[BEGIN]
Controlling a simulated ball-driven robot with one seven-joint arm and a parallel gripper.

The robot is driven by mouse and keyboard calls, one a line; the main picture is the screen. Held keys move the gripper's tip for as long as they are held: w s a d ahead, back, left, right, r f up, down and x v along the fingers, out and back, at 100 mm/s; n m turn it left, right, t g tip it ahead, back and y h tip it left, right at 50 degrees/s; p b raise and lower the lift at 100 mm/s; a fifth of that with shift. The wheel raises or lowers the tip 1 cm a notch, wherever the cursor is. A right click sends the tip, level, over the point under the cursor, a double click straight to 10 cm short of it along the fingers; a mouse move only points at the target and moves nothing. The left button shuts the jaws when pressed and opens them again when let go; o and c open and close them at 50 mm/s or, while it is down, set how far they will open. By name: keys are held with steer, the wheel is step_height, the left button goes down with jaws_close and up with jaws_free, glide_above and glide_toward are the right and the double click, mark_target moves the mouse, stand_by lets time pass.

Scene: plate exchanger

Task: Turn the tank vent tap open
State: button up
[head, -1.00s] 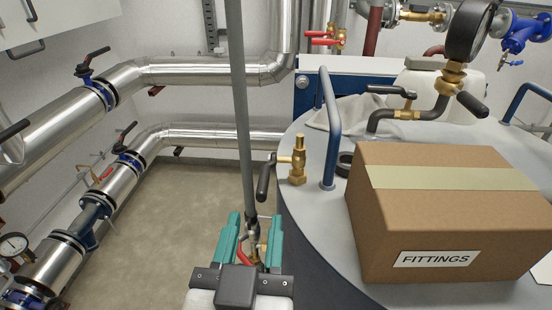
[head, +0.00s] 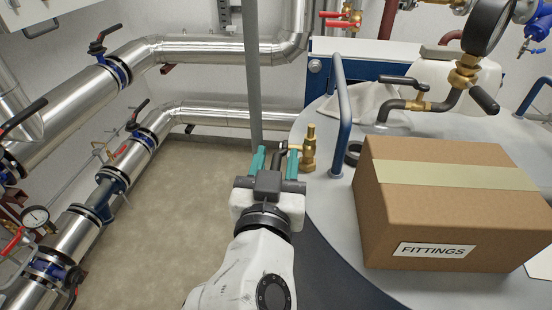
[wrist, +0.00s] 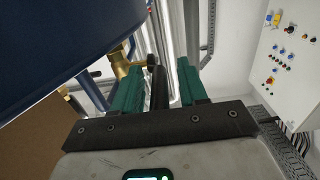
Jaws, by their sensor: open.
[END]
EXERCISE DIRECTIONS:
Leave the pictures out and output the rest of the listing exactly.

FINAL RESULT:
Controlling a simulated ball-driven robot with one seven-joint arm and a parallel gripper.

The robot is driven by mouse and keyboard calls, one a line; the main picture is the screen. Held keys move the gripper's tip for as long as they are held: w s a d ahead, back, left, right, r f up, down and x v along the fingers, out and back, at 100 mm/s; n m turn it left, right, t g tip it ahead, back and y h tip it left, right at 50 degrees/s; p b raise and lower the lift at 100 mm/s; a fifth of that with shift. The wheel raises or lowers the tip 1 cm a notch, wherever the cursor is. A right click sends the tip, level, over the point under the cursor, a double click straight to 10 cm short of it along the fingers; a mouse move only points at the target and moves nothing. The left button shuts the jaws when pressed and opens them again when let go; o and c open and close them at 50 mm/s or, while it is down, set how far they will open. By name: keys are held with steer, the wheel is step_height, the left button goes down with jaws_close and up with jaws_free, glide_above and glide_toward are the right and the double click, mark_target moves the mouse, stand_by lets time pass.

Scene: plate exchanger

Task: Turn the tank vent tap open
State: button up
[head, -1.00s] 
[head, +0.00s] 
[wrist, +0.00s] 
Jaws, by their sensor: open.

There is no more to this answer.